Insurers will always have existing customers – and third-party contractors, partners, and suppliers – who want to conduct commerce with them using analog artifacts (e.g. paper, fax machines, postal mail), or entirely digital artifacts (e.g. web-accessible, cloud-enabled, video-supporting applications with nary a piece of paper in sight), or some combination of analog and digital artifacts.
An insurance firm, whether carrier or agency/broker firm or reinsurer, that believes they can conduct commerce, including supporting processes and activities, entirely digitally would be in for a shocking fact: the real world is not going completely 100% digital any time over the next four, five, or more decades (if even then).
One other shock, which should really not be a shock, is that advanced technologies are not going to replace insurance agents / brokers at all. (Advanced technologies are not going to replace insurance carriers either.) The only way without brokers is for each State in the United States to change their laws to permit consumers’ and enterprises’ risk exposures to be managed entirely by technology – that is, to legally allow technology to replace the insurance agent/broker function. Until that happens, there is that inconvenient legal truth that agents or brokers must be involved in the commerce of insurance.
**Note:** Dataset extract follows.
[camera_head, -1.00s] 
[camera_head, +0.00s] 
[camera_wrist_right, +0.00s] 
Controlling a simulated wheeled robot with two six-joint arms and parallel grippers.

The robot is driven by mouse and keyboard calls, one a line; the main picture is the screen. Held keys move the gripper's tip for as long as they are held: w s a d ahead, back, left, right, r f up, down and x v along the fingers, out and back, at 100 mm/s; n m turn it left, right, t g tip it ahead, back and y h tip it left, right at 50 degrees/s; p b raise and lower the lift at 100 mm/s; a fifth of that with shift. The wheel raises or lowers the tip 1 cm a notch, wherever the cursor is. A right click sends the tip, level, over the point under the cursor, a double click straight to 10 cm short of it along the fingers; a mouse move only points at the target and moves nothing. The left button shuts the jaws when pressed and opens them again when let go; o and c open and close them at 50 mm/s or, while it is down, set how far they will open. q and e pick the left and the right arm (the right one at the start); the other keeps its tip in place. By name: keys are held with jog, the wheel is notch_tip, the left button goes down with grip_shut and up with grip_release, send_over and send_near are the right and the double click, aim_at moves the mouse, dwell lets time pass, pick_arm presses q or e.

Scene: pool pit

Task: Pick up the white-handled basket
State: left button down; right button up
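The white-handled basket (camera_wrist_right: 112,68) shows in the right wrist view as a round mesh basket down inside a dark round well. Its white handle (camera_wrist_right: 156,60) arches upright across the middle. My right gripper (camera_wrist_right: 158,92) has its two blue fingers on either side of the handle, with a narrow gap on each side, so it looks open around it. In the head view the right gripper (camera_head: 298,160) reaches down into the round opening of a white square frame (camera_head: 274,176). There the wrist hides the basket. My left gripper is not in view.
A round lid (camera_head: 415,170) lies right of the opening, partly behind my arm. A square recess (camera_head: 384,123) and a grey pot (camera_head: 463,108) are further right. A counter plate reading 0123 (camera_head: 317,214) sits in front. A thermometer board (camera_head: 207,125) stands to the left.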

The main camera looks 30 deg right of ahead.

I can’t swallow the kool-aid that people are drinking that believe agents/brokers are going to be replaced by technology. Nor can I be so myopic as to believe that any State will put insurance client’s (personal or corporate) assets at risk because of people who are so blinded and deluded with technology that they believe that technology will conquer all.
A second shock, which again should really not be a shock, is that algorithms and data models – regardless of which technology is used – will remain under the watchful eye of insurance regulators in the jurisdictions that an insurer does or wants to conduct commerce.
Will the myth of digital insurers emerging in the insurance ecosystem persist? Unfortunately, yes.
In a quote usually – but I think erroneously – attributed to Einstein comparing genius to stupidity: “Genius has its limits but stupidity doesn’t.”